### Written request:
Show every line below where "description" can be found.

### Data for processing:

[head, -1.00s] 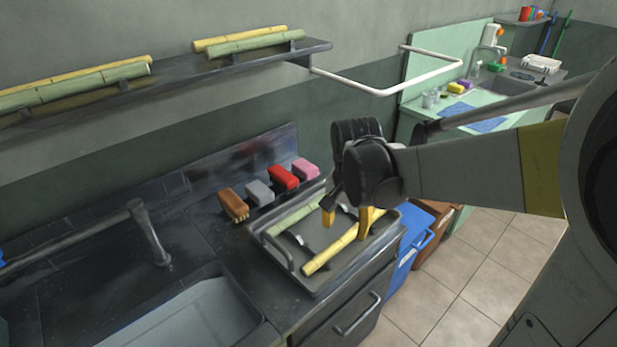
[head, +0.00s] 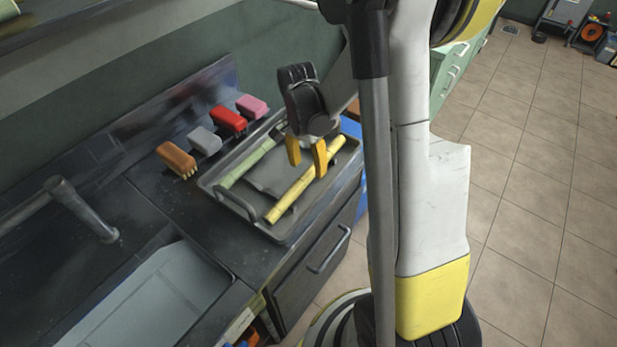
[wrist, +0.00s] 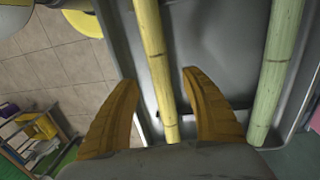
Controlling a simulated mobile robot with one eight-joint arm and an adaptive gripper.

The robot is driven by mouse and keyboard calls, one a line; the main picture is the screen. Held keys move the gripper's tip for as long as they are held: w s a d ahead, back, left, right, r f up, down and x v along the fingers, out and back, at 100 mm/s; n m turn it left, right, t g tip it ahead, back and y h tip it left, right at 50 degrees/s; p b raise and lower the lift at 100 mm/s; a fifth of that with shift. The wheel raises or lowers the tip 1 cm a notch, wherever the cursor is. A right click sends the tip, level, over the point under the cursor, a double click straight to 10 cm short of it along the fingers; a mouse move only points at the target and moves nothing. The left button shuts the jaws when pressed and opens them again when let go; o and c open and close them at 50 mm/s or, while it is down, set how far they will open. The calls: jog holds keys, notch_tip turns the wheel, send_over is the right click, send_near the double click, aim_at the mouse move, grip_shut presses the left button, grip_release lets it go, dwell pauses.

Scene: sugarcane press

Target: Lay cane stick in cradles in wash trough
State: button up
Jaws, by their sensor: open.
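A yellow cane stick (head: 300,190) lies in a grey metal tray (head: 224,194) on the dark counter. A pale green cane stick (head: 250,162) lies along the tray's far side. My gripper (head: 306,162) is open over the right end of the yellow stick. In the wrist view my two yellow fingers (wrist: 160,80) stand on either side of the yellow stick (wrist: 153,55), with gaps beside it; the green stick (wrist: 277,70) is outside them. A grey basin (head: 150,290) is sunk in the counter at lower left. I see no cradles in its visible part.
Orange (head: 175,157), grey (head: 205,141), red (head: 229,119) and pink (head: 251,105) brushes stand in a row behind the tray. A metal faucet (head: 80,208) reaches over the counter at left. A drawer handle (head: 329,250) is below the tray. Tiled floor is open at right.

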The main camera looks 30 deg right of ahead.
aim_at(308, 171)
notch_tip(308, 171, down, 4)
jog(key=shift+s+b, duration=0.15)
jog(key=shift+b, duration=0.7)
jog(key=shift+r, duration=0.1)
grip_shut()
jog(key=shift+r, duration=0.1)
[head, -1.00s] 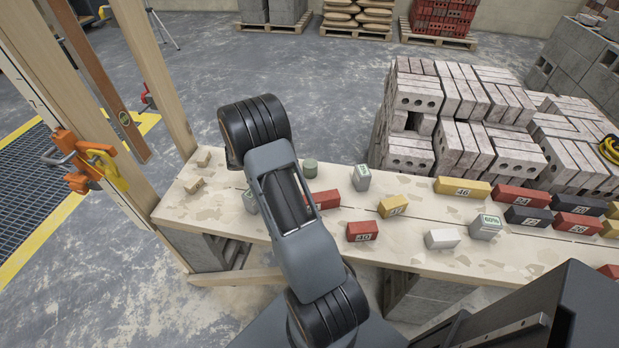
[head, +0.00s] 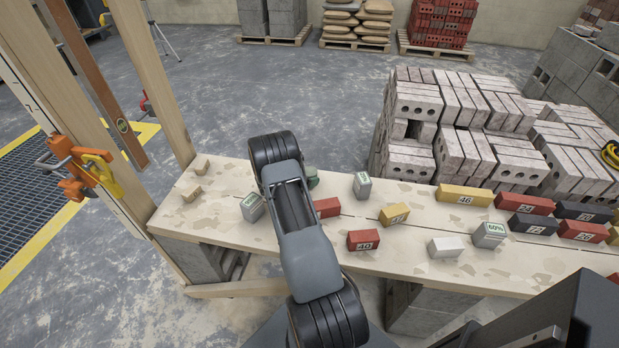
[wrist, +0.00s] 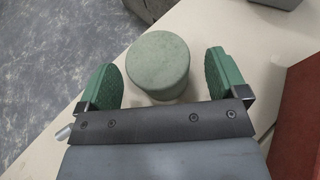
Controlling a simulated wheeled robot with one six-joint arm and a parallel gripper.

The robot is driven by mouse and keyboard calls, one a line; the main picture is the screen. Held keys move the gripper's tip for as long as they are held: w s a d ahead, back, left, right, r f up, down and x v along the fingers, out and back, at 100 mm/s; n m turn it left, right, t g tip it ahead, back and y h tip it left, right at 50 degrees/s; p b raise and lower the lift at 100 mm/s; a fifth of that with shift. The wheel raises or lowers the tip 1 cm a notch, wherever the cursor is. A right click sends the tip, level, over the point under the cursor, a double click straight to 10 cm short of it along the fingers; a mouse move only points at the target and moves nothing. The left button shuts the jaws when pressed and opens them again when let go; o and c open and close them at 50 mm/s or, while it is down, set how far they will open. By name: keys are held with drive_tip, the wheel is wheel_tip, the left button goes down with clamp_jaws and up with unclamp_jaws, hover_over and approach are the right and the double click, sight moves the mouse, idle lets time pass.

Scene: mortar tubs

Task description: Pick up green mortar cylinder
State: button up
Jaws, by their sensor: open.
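The green mortar cylinder (wrist: 158,62) stands upright on the plank table in the wrist view, with a round flat top. In the head view the cylinder (head: 313,178) is mostly hidden behind my arm. My gripper (wrist: 165,80) is open, with a green pad on each side of the cylinder's near part. Gaps show between both pads and the cylinder, so the jaws are not closed on it. The fingers cannot be seen in the head view.
On the plank table (head: 400,256), a red block (head: 327,207) lies close to the right of my arm and a grey block (head: 252,207) to the left. A grey block (head: 362,186) stands farther right. Wooden posts rise at the left end.

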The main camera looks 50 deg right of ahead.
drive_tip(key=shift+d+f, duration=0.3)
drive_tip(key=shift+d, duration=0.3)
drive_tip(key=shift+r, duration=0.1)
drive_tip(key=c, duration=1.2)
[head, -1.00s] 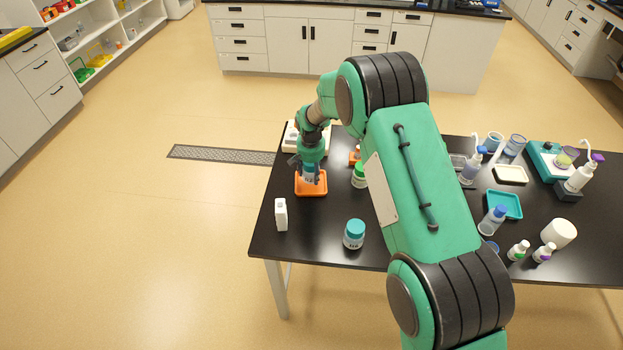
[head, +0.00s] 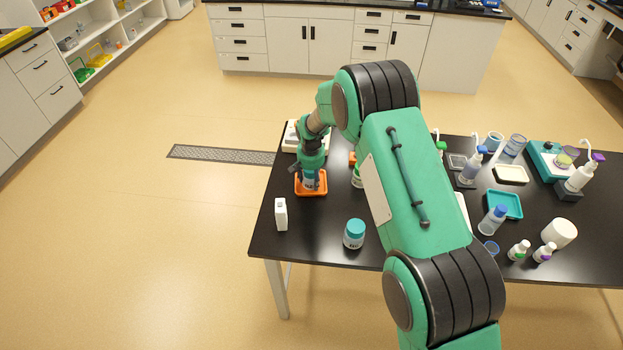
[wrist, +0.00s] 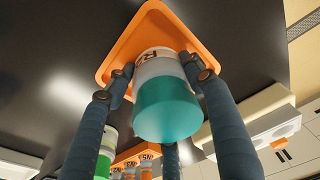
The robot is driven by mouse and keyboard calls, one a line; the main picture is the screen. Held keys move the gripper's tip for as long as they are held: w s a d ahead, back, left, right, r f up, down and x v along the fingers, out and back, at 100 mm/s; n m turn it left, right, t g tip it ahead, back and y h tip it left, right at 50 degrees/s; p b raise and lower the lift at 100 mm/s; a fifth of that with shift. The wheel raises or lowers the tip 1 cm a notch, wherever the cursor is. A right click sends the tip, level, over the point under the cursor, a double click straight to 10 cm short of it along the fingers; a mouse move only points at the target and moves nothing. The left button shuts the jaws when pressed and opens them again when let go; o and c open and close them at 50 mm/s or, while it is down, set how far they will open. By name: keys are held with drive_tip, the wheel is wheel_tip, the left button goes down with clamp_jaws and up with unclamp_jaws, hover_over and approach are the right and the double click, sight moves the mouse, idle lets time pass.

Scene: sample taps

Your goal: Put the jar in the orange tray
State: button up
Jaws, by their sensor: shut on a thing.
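The jar, white with a teal lid, shows large in the wrist view (wrist: 165,100); in the head view only a little of it (head: 311,180) shows below my gripper. My gripper (head: 311,176) points down over the orange tray (head: 311,192). Its fingers (wrist: 152,85) are shut on the jar from its sides. The orange tray also shows in the wrist view (wrist: 112,62), directly behind the jar's labelled end. I cannot tell whether the jar's base touches the tray floor.
Bottles and a teal tray (head: 505,205) fill the right side.

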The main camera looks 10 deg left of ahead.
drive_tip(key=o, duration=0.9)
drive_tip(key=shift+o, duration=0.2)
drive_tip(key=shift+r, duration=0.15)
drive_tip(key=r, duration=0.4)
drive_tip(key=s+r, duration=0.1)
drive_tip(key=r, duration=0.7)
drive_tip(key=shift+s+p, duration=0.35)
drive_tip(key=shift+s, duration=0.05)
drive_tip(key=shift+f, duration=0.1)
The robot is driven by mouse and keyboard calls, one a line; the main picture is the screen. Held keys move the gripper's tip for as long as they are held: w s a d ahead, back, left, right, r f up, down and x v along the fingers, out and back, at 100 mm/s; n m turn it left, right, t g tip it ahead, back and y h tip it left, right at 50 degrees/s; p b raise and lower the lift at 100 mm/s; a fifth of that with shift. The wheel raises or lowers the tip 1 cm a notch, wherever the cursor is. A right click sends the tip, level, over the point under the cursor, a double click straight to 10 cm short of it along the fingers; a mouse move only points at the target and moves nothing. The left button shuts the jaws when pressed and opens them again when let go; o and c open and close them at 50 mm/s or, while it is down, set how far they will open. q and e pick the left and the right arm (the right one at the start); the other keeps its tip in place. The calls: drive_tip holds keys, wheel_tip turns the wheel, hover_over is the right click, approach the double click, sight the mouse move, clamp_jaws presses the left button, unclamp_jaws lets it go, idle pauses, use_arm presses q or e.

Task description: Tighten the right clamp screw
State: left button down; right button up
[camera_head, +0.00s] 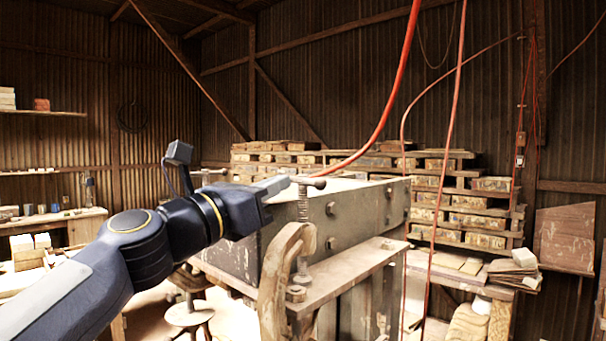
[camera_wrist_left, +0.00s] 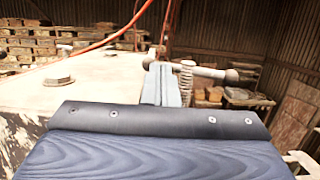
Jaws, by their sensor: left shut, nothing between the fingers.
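A clamp screw (camera_head: 303,205) stands upright at the near corner of the press, with a T-bar handle (camera_head: 308,181) across its top. A worn curved clamp body (camera_head: 272,285) is below it. My left gripper (camera_head: 284,184) reaches in from the left, shut and empty, its tips close beside the handle. In the left wrist view the shut fingers (camera_wrist_left: 161,84) lie just left of the threaded screw (camera_wrist_left: 186,82), and the handle bar (camera_wrist_left: 212,72) extends to the right. I cannot tell whether the fingertips touch the handle. My right gripper is not in view.
The grey metal press box (camera_head: 345,218) with bolt heads stands behind the screw. Red hoses (camera_head: 385,105) hang over it. Stacked bricks on shelves (camera_head: 455,205) line the back wall. A stool (camera_head: 188,312) stands at lower left.

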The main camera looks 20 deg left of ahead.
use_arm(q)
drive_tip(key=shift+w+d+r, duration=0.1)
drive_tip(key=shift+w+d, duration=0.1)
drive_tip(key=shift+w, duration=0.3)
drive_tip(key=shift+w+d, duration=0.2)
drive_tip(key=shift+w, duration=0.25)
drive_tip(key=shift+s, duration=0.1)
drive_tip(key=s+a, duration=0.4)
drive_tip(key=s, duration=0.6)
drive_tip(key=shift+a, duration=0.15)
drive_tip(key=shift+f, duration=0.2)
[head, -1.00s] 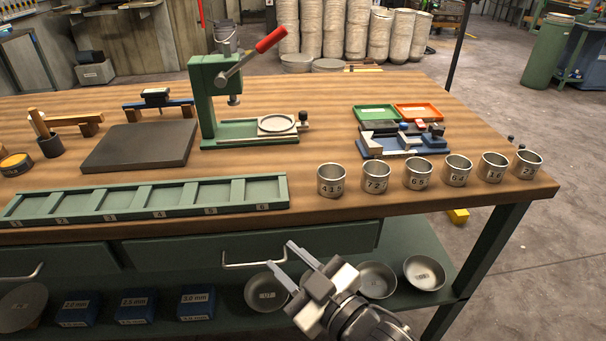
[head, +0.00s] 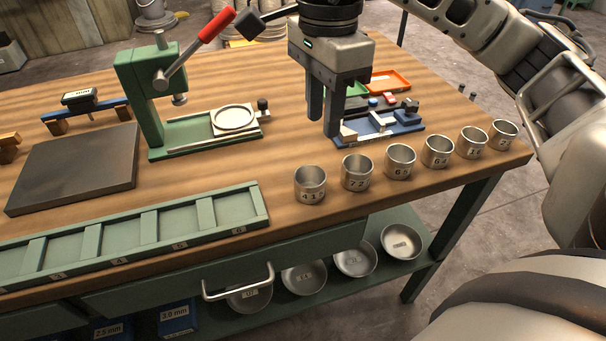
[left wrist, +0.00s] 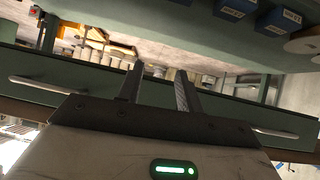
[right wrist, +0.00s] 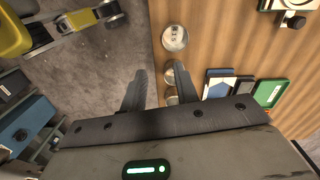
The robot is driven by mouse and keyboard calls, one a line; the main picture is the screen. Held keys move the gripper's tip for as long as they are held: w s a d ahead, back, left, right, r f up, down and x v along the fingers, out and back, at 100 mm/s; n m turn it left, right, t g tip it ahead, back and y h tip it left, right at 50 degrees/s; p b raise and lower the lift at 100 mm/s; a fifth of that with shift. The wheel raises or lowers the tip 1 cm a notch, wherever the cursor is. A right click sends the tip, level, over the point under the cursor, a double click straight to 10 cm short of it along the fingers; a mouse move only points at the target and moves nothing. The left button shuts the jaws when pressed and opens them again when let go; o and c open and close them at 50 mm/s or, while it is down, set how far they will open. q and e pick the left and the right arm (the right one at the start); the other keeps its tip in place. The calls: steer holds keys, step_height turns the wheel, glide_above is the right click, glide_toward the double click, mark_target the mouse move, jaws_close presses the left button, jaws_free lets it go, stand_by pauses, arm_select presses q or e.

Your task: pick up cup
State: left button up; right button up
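Several metal cups with number labels stand in a row along the table's right front edge. The nearest is the "41" cup (head: 310,187), followed by the "72" cup (head: 357,174) and others toward the right. My right gripper (head: 325,128) points down above the table, behind the left end of the row; it is open and empty. The right wrist view shows cups (right wrist: 175,38) beyond and between its spread fingers (right wrist: 160,74), partly hidden. My left gripper (left wrist: 157,75) is open and empty in its wrist view, facing the drawer front; it is not in the head view.
A green press (head: 145,100) with a red-tipped lever, a dark slab (head: 75,168) and a green compartment tray (head: 140,232) stand left. A blue fixture (head: 385,128) and an orange tray (head: 390,81) lie behind the cups. Metal bowls (head: 355,258) sit on the lower shelf.

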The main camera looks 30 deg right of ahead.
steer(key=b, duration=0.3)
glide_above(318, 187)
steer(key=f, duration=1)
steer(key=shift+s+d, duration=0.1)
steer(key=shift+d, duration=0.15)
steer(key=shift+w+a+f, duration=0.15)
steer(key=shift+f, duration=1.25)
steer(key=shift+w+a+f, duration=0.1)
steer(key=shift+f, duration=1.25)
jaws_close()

### Answer below:
Task description: Pick up green mortar cylinder
Task description: Tighten the right clamp screw

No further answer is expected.